BASE_DIR = Path("/home/dayhanbiz/public_html/biblioteka/admin")
LOG_DIR = BASE_DIR / "logs"
LOG_FILE = LOG_DIR / "ocr_log.txt"
TEMP_DIR = Path("/home/dayhanbiz/ocr_temp")
FAILED_DIR = Path("/home/dayhanbiz/failed_pdfs")

LOG_DIR.mkdir(exist_ok=True)
TEMP_DIR.mkdir(exist_ok=True)
FAILED_DIR.mkdir(exist_ok=True)

LANGUAGES = "rus"

def log(message):
    timestamp = time.strftime("%Y-%m-%d %H:%M:%S")
    line = f"[{timestamp}] {message}"
    print(line)
    try:
        with open(LOG_FILE, "a", encoding="utf-8") as f:
            f.write(line + "\n")
    except:
        pass

log("=== OCR v5.6 — Только Хранилище + word_index ===")

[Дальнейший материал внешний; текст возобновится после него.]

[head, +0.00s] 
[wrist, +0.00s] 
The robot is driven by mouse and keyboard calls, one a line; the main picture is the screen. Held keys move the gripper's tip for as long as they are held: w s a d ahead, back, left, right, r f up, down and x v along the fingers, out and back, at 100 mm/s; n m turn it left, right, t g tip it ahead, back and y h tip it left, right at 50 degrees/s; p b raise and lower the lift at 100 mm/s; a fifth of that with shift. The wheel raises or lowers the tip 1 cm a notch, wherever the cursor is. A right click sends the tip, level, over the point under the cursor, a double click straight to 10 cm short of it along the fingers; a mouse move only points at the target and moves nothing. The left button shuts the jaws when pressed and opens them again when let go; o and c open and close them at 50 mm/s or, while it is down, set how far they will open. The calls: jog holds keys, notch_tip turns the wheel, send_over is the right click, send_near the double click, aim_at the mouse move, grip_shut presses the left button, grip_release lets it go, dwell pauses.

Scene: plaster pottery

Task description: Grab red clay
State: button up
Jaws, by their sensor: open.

db = mysql.connector.connect(
    host='localhost',
    user='dayhanbiz_biblioteka_index',
    password='HN_+@(ngb25642r1',
    database='dayhanbiz_biblioteka_index',
    autocommit=False
)
cursor = db.cursor(dictionary=True)

def clean_word(word):
    word = trim(mb_strtolower(word, 'UTF-8')) if 'mb_strtolower' in dir() else word.lower().strip()
    if len(word) < 3 or len(word) > 35: return None
    if not re.match(r'^[а-яёa-z\-\']+$', word, re.IGNORECASE | re.UNICODE): return None
    if re.search(r'[0-9]', word): return None
    return word

def clean_russian_text(text):
    words = re.findall(r'[А-Яа-яЁё]+', text)
    words = [w for w in words if len(w) >= 3]
    return ' '.join(words)

def preprocess_image(img_path):
    try:
        img = Image.open(img_path).convert('L')
        img = ImageEnhance.Contrast(img).enhance(2.0)
        img = ImageEnhance.Brightness(img).enhance(1.2)
        img = img.filter(ImageFilter.MedianFilter())
        img = img.point(lambda x: 0 if x < 140 else 255, '1')
        processed_path = img_path.with_name(img_path.stem + "_proc.jpg")
        img.save(processed_path, quality=95)
        return processed_path
    except:
        return img_path

while True:
    log("🔍 === ПОИСК СЛЕДУЮЩЕГО ФАЙЛА ===")

    try:
        cursor.execute("""
            SELECT id, full_path, title
            FROM books
            WHERE type = 'pdf'
              AND full_path LIKE '%/Хранилище/%'
              AND id NOT IN (SELECT DISTINCT book_id FROM pages WHERE is_pdf_page = 1)
            LIMIT 1
        """)
        book = cursor.fetchone()
    except Exception as e:
        log(f"❌ Ошибка SQL: {e}")
        time.sleep(10)
        continue

    if not book:
        log("✅ Все файлы из Хранилища обработаны. Ожидание 60 секунд...")
        time.sleep(60)
        continue

    book_id = book['id']
    pdf_path = book['full_path']
    title = book['title']

    log(f"▶ НАЧИНАЕМ: {title} (ID: {book_id})")

    success = False

    for dpi in DPI_LEVELS:
        log(f"   Попытка DPI = {dpi}")
        try:
            result = subprocess.run(['pdfinfo', pdf_path], capture_output=True, text=True, timeout=30)
            pages_line = [line for line in result.stdout.splitlines() if "Pages:" in line]
            total_pages = int(pages_line[0].split(":")[1].strip()) if pages_line else 0
            log(f"   Страниц: {total_pages}")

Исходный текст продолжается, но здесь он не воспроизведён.